Scan the data below. Pull out each line where "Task" occurs.

*** Records for the exercise ***

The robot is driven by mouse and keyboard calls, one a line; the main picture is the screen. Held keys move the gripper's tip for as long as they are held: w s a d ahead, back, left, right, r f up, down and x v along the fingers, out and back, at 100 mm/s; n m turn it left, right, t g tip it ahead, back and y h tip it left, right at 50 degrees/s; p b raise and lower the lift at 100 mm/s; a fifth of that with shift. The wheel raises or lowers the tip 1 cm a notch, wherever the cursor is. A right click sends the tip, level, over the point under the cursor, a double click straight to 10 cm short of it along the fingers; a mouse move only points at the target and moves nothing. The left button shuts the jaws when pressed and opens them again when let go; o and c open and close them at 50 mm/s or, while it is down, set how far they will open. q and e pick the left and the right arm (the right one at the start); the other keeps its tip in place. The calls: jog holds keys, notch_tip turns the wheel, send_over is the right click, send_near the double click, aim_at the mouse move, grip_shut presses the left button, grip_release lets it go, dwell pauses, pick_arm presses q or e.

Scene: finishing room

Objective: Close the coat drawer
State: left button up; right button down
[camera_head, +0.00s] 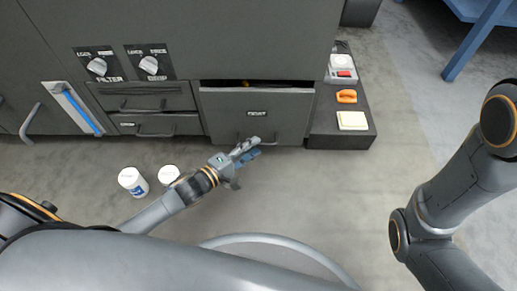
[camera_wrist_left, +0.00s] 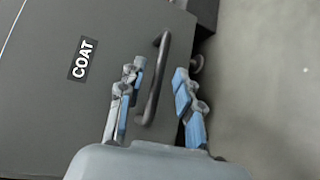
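The coat drawer (camera_head: 280,118) is a dark grey front in the cabinet, standing out with a dark gap along its top edge. Its label reads COAT in the left wrist view (camera_wrist_left: 83,59). The drawer's dark bar handle (camera_wrist_left: 155,80) lies between the two fingers of my left gripper (camera_wrist_left: 159,72), which is open around it with space on the finger sides. In the head view my left gripper (camera_head: 246,154) is just in front of the drawer's lower edge. My right arm shows at the right, but its gripper is out of view.
Two smaller closed drawers (camera_head: 145,97) are left of the coat drawer. Two white jars (camera_head: 133,181) (camera_head: 169,174) stand on the floor by my left forearm.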

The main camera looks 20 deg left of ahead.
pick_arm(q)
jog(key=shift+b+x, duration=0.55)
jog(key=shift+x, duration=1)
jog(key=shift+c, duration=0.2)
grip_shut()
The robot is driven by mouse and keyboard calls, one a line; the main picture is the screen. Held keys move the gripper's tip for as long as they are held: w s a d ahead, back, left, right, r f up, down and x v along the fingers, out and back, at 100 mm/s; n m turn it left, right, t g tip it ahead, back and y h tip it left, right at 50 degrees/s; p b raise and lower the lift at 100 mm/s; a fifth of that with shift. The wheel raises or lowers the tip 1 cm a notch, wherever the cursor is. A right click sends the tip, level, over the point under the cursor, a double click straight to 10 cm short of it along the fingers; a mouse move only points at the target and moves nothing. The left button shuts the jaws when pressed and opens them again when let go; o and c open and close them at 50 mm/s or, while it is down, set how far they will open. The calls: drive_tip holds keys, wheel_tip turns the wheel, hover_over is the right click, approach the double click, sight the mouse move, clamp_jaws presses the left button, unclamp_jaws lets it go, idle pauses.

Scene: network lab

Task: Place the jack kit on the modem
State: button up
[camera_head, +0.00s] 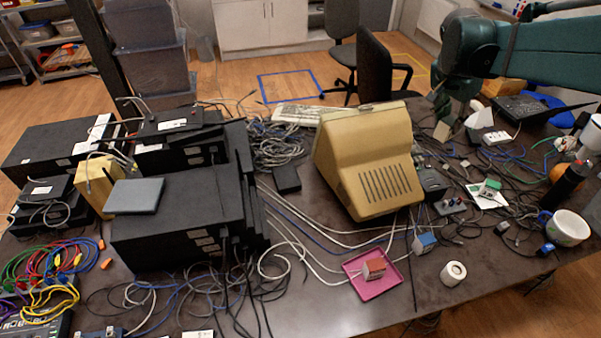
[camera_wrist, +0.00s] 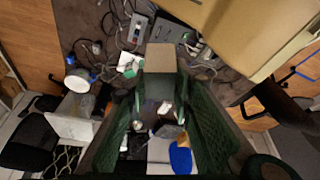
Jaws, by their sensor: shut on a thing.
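My gripper (camera_head: 458,122) is above the right part of the table, right of the beige monitor. In the wrist view, its dark green fingers (camera_wrist: 160,95) are shut on a small box with a tan face (camera_wrist: 160,58) and grey sides, taken as the jack kit. It is held clear of the table; the fingers hide part of it. Which device is the modem is not certain. A flat black device with a white label (camera_head: 178,125) lies on the left black stack. A flat grey box (camera_head: 135,195) lies on the nearer black case.
The beige monitor (camera_head: 365,160) stands between my gripper and the black cases (camera_head: 185,225). Loose cables cover much of the table. A pink tray (camera_head: 378,285) holds a small red-and-white block. A white roll (camera_head: 453,273) and a mug (camera_head: 566,228) stand at the right.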

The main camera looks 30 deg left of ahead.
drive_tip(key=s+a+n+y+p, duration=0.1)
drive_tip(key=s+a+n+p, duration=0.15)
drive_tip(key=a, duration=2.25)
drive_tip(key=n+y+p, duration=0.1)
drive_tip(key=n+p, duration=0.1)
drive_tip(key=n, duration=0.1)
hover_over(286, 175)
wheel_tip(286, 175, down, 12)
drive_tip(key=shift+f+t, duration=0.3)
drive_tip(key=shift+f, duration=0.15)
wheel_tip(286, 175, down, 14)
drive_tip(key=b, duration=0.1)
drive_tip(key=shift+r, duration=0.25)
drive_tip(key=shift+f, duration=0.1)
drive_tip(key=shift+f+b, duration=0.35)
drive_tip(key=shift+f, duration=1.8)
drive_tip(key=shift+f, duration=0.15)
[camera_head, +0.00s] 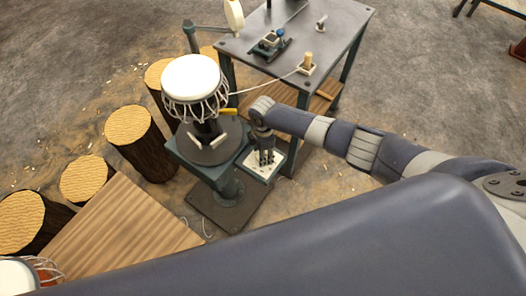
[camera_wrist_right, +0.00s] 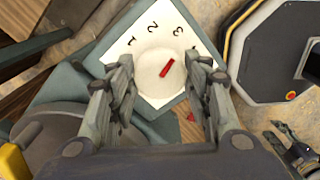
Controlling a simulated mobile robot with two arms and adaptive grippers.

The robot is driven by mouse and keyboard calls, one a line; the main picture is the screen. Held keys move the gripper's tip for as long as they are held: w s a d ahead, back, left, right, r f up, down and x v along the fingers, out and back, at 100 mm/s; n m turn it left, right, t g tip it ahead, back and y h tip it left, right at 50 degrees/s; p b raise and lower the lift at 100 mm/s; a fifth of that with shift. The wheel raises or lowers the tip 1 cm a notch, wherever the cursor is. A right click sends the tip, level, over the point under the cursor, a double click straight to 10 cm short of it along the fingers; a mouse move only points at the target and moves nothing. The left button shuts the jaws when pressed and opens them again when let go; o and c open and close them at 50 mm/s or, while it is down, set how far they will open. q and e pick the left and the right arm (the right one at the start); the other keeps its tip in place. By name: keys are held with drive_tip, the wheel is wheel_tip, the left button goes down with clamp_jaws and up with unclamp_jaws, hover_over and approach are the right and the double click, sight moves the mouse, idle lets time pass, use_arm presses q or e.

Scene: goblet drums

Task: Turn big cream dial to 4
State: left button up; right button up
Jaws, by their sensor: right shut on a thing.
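The big cream dial (camera_wrist_right: 152,72) sits on a white plate (camera_wrist_right: 112,56) in the right wrist view, with the numbers 1, 2 and 3 showing on the plate. A red bar (camera_wrist_right: 166,69) on the dial slants up and right, roughly toward the 3. No 4 can be made out. My right gripper (camera_wrist_right: 163,75) has a finger on each side of the dial and is shut on it. In the head view my right gripper (camera_head: 264,155) comes down over the white plate (camera_head: 257,175), hiding most of the dial.
A white-headed goblet drum (camera_head: 190,75) stands on the round platform of a green stand (camera_head: 226,188), left of my right gripper. A grey metal table (camera_head: 295,30) with small fixtures is behind. Log stumps (camera_head: 128,125) and a wooden top (camera_head: 120,235) are at the left.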

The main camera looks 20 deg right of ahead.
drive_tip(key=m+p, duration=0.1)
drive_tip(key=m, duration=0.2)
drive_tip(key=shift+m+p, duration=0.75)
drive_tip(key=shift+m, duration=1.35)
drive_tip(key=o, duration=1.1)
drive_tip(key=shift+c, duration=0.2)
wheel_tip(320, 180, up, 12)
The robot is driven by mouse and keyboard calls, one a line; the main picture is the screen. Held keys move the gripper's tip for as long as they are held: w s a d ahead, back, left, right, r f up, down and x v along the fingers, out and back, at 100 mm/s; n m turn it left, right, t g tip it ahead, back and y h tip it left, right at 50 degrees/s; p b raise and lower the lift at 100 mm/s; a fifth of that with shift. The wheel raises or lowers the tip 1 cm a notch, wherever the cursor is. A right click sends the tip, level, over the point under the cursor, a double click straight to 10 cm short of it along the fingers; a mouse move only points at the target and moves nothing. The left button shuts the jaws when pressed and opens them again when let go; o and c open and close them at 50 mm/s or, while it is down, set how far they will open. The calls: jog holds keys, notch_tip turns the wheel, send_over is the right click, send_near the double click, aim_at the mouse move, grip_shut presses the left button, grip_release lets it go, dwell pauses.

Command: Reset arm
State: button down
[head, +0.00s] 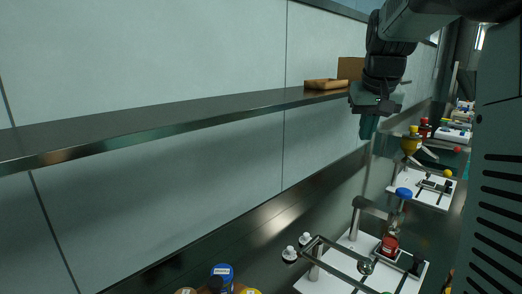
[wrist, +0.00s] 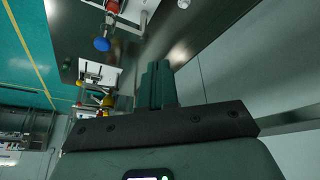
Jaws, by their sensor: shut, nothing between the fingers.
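My gripper (head: 369,127) hangs from my arm at the upper right of the head view, fingers pointing down, beside the shelf's right part. In the wrist view its dark green fingers (wrist: 156,85) are pressed together with nothing between them. The gripper is above the bench and apart from the equipment there.
A long dark shelf (head: 150,120) runs along the wall, with a wooden tray (head: 325,84) on it near my arm. Below are white-based stands, one with a blue knob (head: 403,193) and a red part (head: 389,245). Blue-lidded (head: 221,272) and other jars stand at the bottom.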

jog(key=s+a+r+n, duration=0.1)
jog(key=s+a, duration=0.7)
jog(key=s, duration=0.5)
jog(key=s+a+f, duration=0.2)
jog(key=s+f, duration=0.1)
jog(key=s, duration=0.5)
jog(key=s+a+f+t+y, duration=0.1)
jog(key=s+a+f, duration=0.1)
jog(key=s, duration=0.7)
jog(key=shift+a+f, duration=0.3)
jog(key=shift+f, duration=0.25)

***

Output below:
Task: Place the jack kit on the modem
Task: Turn big cream dial to 4

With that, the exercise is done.